Topics: Financial services, Bank, Finance Pages: 6 (1929 words) Published: April 10, 2013
1. Introduction:

Referring to NBFIs, Alan Greenspan (1999) had stated: “…enhance the resilience of the financial system to economic shocks by providing it with an effective ‘spare tyre’ in times of need…”

1.1) In the period following the last amendment of the RBI Act in 1997, the non-banking financial sector has evolved considerably in terms of operations, variety of market products and instruments, technological sophistication, etc. Over recent years the NBFCs have assumed increasing significance and have added considerable depth to the overall financial sector. The regulatory responses on the part of RBI have also kept pace with the evolution of this sector. In particular, regulation has adequately addressed the issue of depositor protection, a major concern of RBI. There has been a gradual, regulation induced reduction in the number of deposit taking NBFCs, including Residuary Non-Banking Finance Companies (RNBCs), from 1,429 in March 1998, to 311 in March 2010. The deposits held by these companies (including RNBFCs) decreased from Rs. 23,770 crore, comprising 52.3 percent of their total assets, to Rs. 17,273 crore, comprising 15.7 percent of their total assets.

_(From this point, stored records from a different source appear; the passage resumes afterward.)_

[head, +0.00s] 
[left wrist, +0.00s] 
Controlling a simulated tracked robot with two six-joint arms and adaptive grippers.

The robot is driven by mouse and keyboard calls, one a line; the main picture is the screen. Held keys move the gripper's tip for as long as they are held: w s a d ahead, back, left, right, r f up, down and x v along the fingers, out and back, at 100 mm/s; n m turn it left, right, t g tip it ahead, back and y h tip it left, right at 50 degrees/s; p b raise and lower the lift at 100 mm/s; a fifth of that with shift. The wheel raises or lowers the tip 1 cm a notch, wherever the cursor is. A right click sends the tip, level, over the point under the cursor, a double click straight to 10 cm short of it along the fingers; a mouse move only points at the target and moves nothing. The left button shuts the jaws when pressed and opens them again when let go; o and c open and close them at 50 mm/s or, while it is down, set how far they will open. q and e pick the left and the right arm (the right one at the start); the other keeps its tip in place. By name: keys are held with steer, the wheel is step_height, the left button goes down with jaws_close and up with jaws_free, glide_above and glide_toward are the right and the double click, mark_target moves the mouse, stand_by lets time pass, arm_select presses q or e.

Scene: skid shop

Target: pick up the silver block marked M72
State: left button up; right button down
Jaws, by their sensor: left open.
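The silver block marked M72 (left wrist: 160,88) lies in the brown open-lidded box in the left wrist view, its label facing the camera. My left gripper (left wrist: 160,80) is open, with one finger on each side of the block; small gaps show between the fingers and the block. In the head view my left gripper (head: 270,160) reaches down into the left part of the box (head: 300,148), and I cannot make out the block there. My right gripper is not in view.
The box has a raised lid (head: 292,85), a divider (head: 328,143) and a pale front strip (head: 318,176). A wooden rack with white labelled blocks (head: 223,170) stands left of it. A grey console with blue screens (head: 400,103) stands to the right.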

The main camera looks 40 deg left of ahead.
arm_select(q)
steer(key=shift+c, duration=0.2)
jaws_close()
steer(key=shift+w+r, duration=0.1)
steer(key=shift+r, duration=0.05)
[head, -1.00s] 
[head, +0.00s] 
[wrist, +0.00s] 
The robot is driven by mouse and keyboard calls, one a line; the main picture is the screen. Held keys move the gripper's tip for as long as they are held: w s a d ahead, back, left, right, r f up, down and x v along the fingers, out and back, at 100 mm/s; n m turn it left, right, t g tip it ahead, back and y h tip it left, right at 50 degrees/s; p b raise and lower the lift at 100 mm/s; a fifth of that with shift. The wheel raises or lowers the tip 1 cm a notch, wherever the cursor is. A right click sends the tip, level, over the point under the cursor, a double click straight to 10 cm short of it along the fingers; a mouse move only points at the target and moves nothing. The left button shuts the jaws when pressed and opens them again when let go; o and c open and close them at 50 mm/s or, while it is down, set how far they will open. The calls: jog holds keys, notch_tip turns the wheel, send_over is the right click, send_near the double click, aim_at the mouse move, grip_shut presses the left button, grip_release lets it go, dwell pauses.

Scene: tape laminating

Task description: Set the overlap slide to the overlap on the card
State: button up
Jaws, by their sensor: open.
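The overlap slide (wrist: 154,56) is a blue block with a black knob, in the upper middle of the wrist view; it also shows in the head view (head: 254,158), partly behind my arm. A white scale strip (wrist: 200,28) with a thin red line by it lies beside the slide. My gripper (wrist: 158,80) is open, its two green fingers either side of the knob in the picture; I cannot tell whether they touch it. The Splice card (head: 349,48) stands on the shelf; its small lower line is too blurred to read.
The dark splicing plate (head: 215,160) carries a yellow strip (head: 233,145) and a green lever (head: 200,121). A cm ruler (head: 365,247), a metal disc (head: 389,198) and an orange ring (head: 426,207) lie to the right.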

1.2) But there’s a general belief that there is no difference between the activities undertaken by these companies with that of the banks and that there isn’t any need for such companies as they carry a systemic risk to the Indian Financial System while some believe that they pose a huge threat to the Indian Banking System. The truth as always lies somewhere in between. Our study focuses on the relevance of NBFC’s and whether they pose a threat to the Indian Banking Sector. 2) Defining NBFC’s:

2.1) A Non-Banking Financial Company (NBFC) is a company registered under the Companies Act, 1956 engaged in the business of loans and advances, acquisition of shares/stocks/bonds/debentures/securities issued by Government or local authority or other marketable securities of a like nature, leasing, hire-purchase, insurance business, chit business but does not include any institution whose principal business is that of agriculture activity, industrial activity, purchase or sale of any goods (other than securities) or providing any services and sale/purchase/construction of immovable property. A non-banking institution which is a company and has principal business of receiving deposits under any scheme or arrangement in one lump sum or in installments by way of contributions or in any other manner, is also a non-banking financial company (Residuary non-banking company). 2.2)  In terms of Section 45-IA of the RBI Act, 1934, no Non-banking Financial company can commence or carry on business of a non-banking financial institution without a) obtaining a certificate of registration from the Bank and b) without having a Net Owned Funds of Rs. 25 lakhs (Rs two crore since April 1999)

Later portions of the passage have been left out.